As the title suggests, the central concept is Western humanity's understanding of God. And Stewart manages to make abstract arguments about God embody concrete meaning through the lives of Leibniz and Spinoza. To begin, Stewart establishes the family histories and personalities of Leibniz (the courtier) and Spinoza (the heretic). With great detail the central events in the lives of each man, including the events which bind the two men together, are laid out.

For example, Leibniz appears to have had a "craving for affirmation and longing for security . . . [that] only grew more insistent" (53) as his life proceeded. To be fair, it would seem that Stewart is more gracious in his treatment of Spinoza than he is in his rendering of Leibniz. Indeed, many times in the text, Leibniz is painted as a vain and greedy man whose philosophy is simply a tool to be exploited in the climb to social greatness. Leibniz is also portrayed as something of a pathological liar when Stewart declares "there was hardly a strategem Leibniz pursued in this long and colorful political career that did not make use of deception" (302) and that he "did not scruple to lay at the foundation of the future church a number of doctrines in whose truth it is quite implausible to maintain he believed" (303). This suggests to the reader that Leibniz would say anything to achieve fame (and its attendant financial success), even those philosophical constructions he did not subscribe to personally.

Spinoza, on the other hand, is depicted as a stately hermit whose ideas go on to make him "arguably the most important philosopher in the world" (307). Furthermore, although "the problem with Spinoza is that he is an atheist" (224), this does not stop him from contemplating God. Indeed, Spinoza's outsider position allows him to contemplate God in entirely new ways and with enormous consequences. "Philosophy, as Spinoza understands it, does not peddle in temporary cheer . . .; it seeks and claims to find a basis for happiness that is absolutely certain, permanent, and divine" (57). One could say that according to Spinoza, philosophy can direct one toward what is divine: God, or Spinoza's term for God, Nature. In other words, philosophy "achieves its end . . . [in] the life of the mind" (57) in the mind's quest for wisdom and knowledge. Furthermore, "blessedness comes only from a certain kind of knowledge" which is, in Spinoza's words, the "knowledge of the union that the mind has with the whole of Nature" (57). Thus Stewart depicts Spinoza as an atheist who achieves a knowledge and understanding of God.

This, then, is the grand distinction. Spinoza achieved in the life of the mind all that Leibniz desired in his quest for security in the material world. Furthermore, Spinoza died in poverty, but was lauded by thousands at his funeral. Leibniz died wealthy, but was buried alone. Spinoza was denounced as a heretic but lived the life of a saint. Leibniz defended Christianity but never went to church. The ironic dualism of their lives remains stark and poignant even in the 21st century.

Perhaps this dualism is the best way to describe the theme of Stewart's book.
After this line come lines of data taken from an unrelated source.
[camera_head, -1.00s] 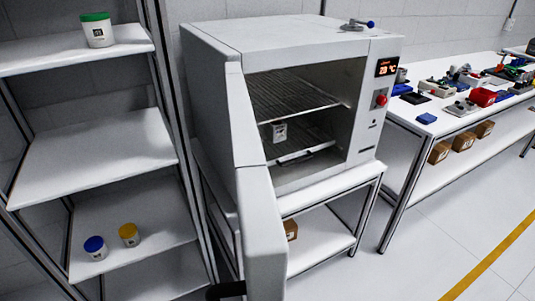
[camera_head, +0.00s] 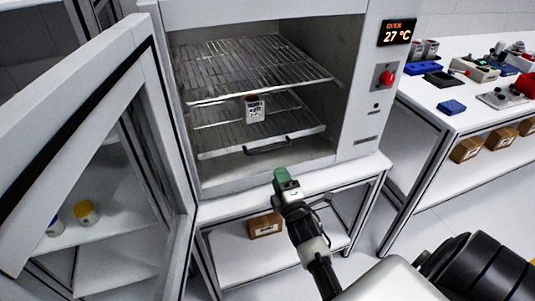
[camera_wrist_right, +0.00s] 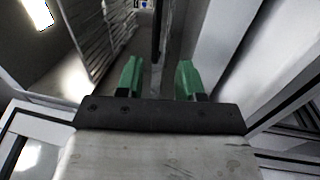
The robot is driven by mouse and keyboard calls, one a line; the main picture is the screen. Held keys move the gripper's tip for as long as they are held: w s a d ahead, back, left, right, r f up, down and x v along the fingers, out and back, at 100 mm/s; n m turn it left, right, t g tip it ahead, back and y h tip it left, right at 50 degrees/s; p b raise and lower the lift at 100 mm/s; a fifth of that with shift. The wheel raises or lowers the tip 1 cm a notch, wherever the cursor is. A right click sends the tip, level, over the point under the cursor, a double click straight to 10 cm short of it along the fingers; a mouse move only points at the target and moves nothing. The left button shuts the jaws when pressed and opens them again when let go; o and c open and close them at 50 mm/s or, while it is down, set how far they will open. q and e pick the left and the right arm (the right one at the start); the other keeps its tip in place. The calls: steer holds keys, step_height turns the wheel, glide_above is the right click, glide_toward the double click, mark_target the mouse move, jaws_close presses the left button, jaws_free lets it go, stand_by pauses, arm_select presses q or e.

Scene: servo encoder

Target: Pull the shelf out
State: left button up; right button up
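The white oven (camera_head: 368,130) stands open with two wire racks inside. The upper shelf (camera_head: 250,68) is bare. The lower shelf (camera_head: 222,138) carries a small white jar (camera_head: 255,109) and has a dark handle (camera_head: 267,148) on its front edge. Both shelves appear to sit inside the oven. My right gripper (camera_head: 285,180), with green fingertips, is in front of the oven, below and slightly right of the handle and seemingly apart from it. In the right wrist view its two fingers (camera_wrist_right: 159,78) are spread, with nothing evidently gripped. My left gripper is not in view.
The open oven door (camera_head: 85,130) fills the left side. The oven stands on a white table (camera_head: 350,180) with a cardboard box (camera_head: 265,225) on the level below. A workbench (camera_head: 440,122) with several devices is at the right.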

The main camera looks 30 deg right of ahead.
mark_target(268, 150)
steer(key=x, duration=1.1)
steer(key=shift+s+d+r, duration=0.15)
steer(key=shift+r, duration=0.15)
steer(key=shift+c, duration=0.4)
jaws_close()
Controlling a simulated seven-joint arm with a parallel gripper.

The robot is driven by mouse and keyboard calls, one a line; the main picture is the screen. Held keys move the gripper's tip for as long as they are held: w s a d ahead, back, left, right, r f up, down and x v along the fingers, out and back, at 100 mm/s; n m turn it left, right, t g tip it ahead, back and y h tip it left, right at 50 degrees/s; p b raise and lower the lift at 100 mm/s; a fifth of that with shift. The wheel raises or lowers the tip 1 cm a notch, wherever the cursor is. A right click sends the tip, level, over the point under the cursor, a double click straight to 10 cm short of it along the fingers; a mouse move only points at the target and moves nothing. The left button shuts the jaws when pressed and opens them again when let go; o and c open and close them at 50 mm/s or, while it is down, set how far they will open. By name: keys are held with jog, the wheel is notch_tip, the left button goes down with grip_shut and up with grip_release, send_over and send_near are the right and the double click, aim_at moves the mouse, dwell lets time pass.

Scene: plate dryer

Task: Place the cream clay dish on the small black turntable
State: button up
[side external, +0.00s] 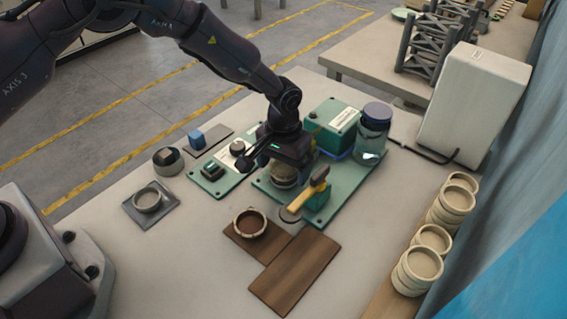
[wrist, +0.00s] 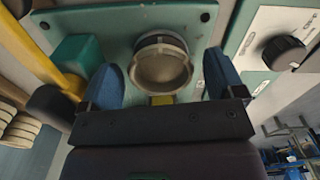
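A round cream clay dish (wrist: 160,68) sits on the green base plate of a press-like device, seen between my fingers in the wrist view. In the side view the dish (side external: 285,178) is partly hidden under my gripper. My gripper (side external: 284,160) is above it; in the wrist view its two blue fingers (wrist: 163,85) are spread on either side, with gaps to the dish. A small round grey unit with a black top (side external: 168,158) stands at the left; I cannot tell for sure that it is the turntable.
A yellow-handled lever (side external: 308,193) stands right beside my gripper. A green box (side external: 332,125) and a glass jar (side external: 372,135) are behind. Stacked dishes (side external: 420,265) line the right edge.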

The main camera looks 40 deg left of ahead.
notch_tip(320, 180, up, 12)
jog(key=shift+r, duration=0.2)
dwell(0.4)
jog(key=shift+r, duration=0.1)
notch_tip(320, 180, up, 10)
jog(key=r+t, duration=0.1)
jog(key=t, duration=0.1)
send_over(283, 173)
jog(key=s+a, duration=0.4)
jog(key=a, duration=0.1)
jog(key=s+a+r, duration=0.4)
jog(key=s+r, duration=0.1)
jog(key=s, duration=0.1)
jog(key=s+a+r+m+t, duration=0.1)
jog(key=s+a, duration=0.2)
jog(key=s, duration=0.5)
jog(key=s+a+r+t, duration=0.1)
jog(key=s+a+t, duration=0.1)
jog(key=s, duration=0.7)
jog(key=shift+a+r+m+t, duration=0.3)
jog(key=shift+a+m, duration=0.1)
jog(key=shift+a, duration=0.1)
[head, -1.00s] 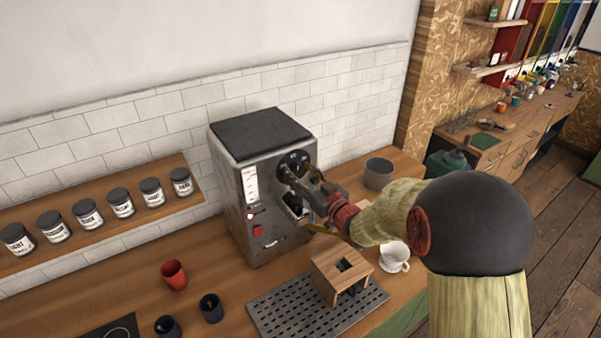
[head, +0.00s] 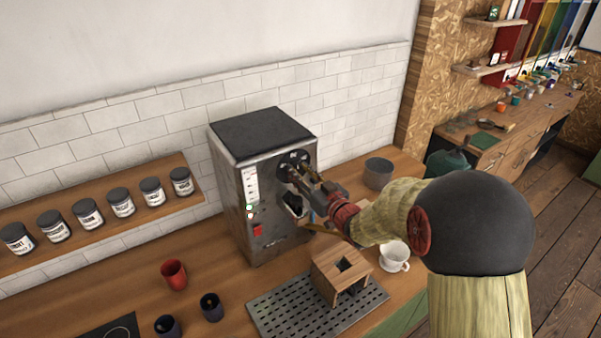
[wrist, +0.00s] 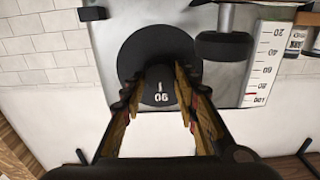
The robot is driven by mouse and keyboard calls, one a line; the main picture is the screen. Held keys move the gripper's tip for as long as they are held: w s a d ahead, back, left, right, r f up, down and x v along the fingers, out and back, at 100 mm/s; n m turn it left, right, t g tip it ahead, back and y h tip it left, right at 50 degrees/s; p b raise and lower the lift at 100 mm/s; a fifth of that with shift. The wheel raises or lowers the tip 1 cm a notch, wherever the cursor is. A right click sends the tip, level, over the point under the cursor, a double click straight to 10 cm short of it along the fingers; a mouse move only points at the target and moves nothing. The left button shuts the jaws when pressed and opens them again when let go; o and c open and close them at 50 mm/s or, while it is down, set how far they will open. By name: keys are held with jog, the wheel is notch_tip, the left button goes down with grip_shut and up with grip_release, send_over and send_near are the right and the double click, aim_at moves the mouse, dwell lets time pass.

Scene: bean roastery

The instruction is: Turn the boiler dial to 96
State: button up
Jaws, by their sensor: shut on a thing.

On the one hand, Spinoza was a visionary who "perceived the fragility of the self, the precariousness of freedom, and the irreducible diversity in the new society emerging around him" (180). His ideas about Nature, the role of the nation-state, and reality are full of "uncanny prescience" (181). Indeed, "he anticipated insights from the neurosciences that would be three centuries in coming . . . [and] the world he describes is in many ways the modern one within which we live" (181). Much of what Spinoza wrote about in the late 17th century still holds truth and value to this day.

And then there is Leibniz. Stewart claims that "the world Leibniz describes [in his writings] is the one first properly observed by Spinoza" (292). But because Leibniz had an ego that would not allow him to acknowledge the primary work of another, and because Leibniz sought to gain recognition by adhering to Christianity rather than undermining the claims of the church, Leibniz had to come up with a philosophy that controverted Spinoza's. Stewart also claims that the most controversial aspect of Leibniz's work -- the monads and their nature -- leads to a complicated problem for the courtier. Stewart claims that "if God is not a monad, in short, then Leibniz is a Spinozist" (289). But, on the other hand, "if God is a monad, Leibniz is an atheist" (290). Both of these options seem, to this reader, to be untenable for Leibniz. Furthermore, "the monadology is best understood as an attempt to show that one may grant the existence of a universe in every way indistinguishable from the one Spinoza describes and still cling to old hopes about God and immortality on the basis that these matters lie beyond the limits of anything that can be observed or proved by Spinoza" (292). Here Stewart is claiming that the methods each man used to arrive at a modern understanding of God may have been different, but the conclusion each man reached was, ultimately, the same. Leibniz sought to shore up the church but ironically "his work amounts to a deconstruction of modern philosophy in general and Spinozism in particular. It is defined by -- and cannot exist without -- that to which it is opposed. It is, in essence, a reactive philosophy" (293).

The irony is that "Spinoza could see clearly that the old God was dying" (36). Leibniz desperately sought to undermine this and thereby prop up the traditional view of God and the church that was built around it. Leibniz realized that "Spinoza's doctrine . . . takes down not just the God of orthodoxy, but also all of morality" (208). As a result, Leibniz spent the rest of his life attempting to establish a negation -- a reactive philosophy -- of Spinoza's position. Leibniz needed Spinoza. Spinoza died without knowing this, and would not, in all likelihood, have cared.